_PROBLEM REQUIREMENTS_.
Return the full listing exactly as it is written.

== DATA SHOWN ==

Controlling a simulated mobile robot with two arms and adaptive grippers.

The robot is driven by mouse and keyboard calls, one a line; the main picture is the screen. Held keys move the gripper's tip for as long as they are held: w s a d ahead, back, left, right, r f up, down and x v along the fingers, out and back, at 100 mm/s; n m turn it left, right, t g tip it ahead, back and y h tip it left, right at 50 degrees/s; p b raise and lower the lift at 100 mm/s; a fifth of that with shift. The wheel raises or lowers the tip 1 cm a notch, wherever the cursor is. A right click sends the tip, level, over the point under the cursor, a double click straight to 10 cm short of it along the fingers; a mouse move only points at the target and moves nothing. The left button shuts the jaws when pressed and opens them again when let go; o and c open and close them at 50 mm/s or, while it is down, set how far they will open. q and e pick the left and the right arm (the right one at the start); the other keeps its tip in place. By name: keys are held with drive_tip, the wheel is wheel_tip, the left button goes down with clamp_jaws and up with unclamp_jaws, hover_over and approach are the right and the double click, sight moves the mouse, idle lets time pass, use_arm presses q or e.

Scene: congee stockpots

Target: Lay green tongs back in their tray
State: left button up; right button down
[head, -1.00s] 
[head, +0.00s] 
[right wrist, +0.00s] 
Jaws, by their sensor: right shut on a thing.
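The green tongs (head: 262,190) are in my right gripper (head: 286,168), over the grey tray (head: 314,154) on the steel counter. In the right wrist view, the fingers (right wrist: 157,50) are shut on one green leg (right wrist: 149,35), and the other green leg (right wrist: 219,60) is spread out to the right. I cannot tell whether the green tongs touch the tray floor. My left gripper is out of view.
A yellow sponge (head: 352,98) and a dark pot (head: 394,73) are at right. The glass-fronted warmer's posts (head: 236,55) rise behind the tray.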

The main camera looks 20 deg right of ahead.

===

_FINAL RESULT_.
Controlling a simulated mobile robot with two arms and adaptive grippers.

The robot is driven by mouse and keyboard calls, one a line; the main picture is the screen. Held keys move the gripper's tip for as long as they are held: w s a d ahead, back, left, right, r f up, down and x v along the fingers, out and back, at 100 mm/s; n m turn it left, right, t g tip it ahead, back and y h tip it left, right at 50 degrees/s; p b raise and lower the lift at 100 mm/s; a fifth of that with shift. The wheel raises or lowers the tip 1 cm a notch, wherever the cursor is. A right click sends the tip, level, over the point under the cursor, a double click straight to 10 cm short of it along the fingers; a mouse move only points at the target and moves nothing. The left button shuts the jaws when pressed and opens them again when let go; o and c open and close them at 50 mm/s or, while it is down, set how far they will open. q and e pick the left and the right arm (the right one at the start); the other keeps its tip in place. By name: keys are held with drive_tip, the wheel is wheel_tip, the left button goes down with clamp_jaws and up with unclamp_jaws, hover_over and approach are the right and the double click, sight moves the mouse, idle lets time pass, use_arm presses q or e.

Scene: congee stockpots

Target: Lay green tongs back in their tray
State: left button up; right button down
[head, -1.00s] 
[head, +0.00s] 
[right wrist, +0.00s] 
Jaws, by their sensor: right shut on a thing.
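The green tongs (head: 262,190) are in my right gripper (head: 286,168), over the grey tray (head: 314,154) on the steel counter. In the right wrist view, the fingers (right wrist: 157,50) are shut on one green leg (right wrist: 149,35), and the other green leg (right wrist: 219,60) is spread out to the right. I cannot tell whether the green tongs touch the tray floor. My left gripper is out of view.
A yellow sponge (head: 352,98) and a dark pot (head: 394,73) are at right. The glass-fronted warmer's posts (head: 236,55) rise behind the tray.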

The main camera looks 20 deg right of ahead.

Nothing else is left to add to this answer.